-- start Material provided --

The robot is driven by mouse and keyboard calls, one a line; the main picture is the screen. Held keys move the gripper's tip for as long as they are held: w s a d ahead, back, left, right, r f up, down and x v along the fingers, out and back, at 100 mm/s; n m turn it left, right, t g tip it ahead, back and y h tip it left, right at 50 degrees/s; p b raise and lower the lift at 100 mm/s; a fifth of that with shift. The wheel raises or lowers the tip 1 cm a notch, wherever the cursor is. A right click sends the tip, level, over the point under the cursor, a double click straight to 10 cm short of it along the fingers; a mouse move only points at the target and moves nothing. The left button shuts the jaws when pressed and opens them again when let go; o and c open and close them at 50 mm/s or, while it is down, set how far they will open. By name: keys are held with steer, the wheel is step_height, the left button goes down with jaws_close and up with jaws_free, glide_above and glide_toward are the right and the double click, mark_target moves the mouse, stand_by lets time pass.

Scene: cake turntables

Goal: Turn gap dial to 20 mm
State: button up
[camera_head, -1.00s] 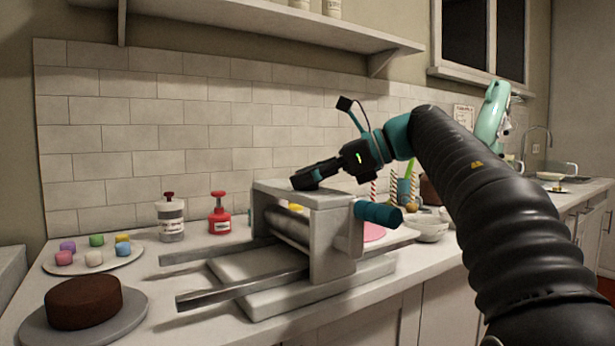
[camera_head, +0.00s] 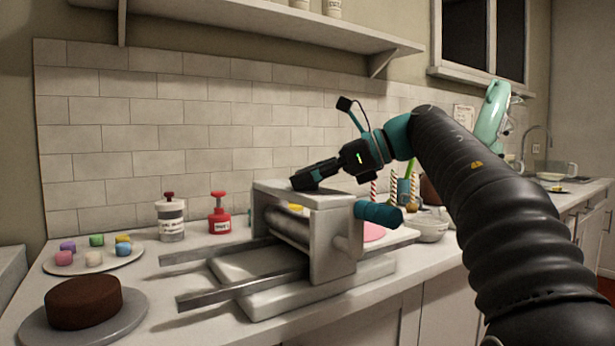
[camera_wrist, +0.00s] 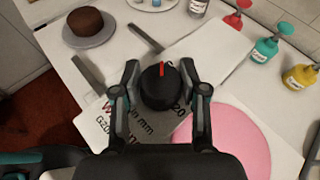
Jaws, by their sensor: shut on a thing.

-- end Material provided --

## Stated goal
Write out the full listing verbatim, excluding its pictures.

## Result below
The robot is driven by mouse and keyboard calls, one a line; the main picture is the screen. Held keys move the gripper's tip for as long as they are held: w s a d ahead, back, left, right, r f up, down and x v along the fingers, out and back, at 100 mm/s; n m turn it left, right, t g tip it ahead, back and y h tip it left, right at 50 degrees/s; p b raise and lower the lift at 100 mm/s; a fifth of that with shift. The wheel raises or lowers the tip 1 cm a notch, wherever the cursor is. A right click sends the tip, level, over the point under the cursor, a double click straight to 10 cm short of it along the fingers; a mouse move only points at the target and moves nothing. The left button shuts the jaws when pressed and opens them again when let go; o and c open and close them at 50 mm/s or, while it is down, set how far they will open. By name: keys are held with steer, the wheel is step_height, the left button goes down with jaws_close and up with jaws_free, glide_above and glide_toward are the right and the double click, mark_target moves the mouse, stand_by lets time pass.

Scene: cake turntables

Goal: Turn gap dial to 20 mm
State: button up
[camera_head, -1.00s] 
[camera_head, +0.00s] 
[camera_wrist, +0.00s] 
Jaws, by their sensor: shut on a thing.

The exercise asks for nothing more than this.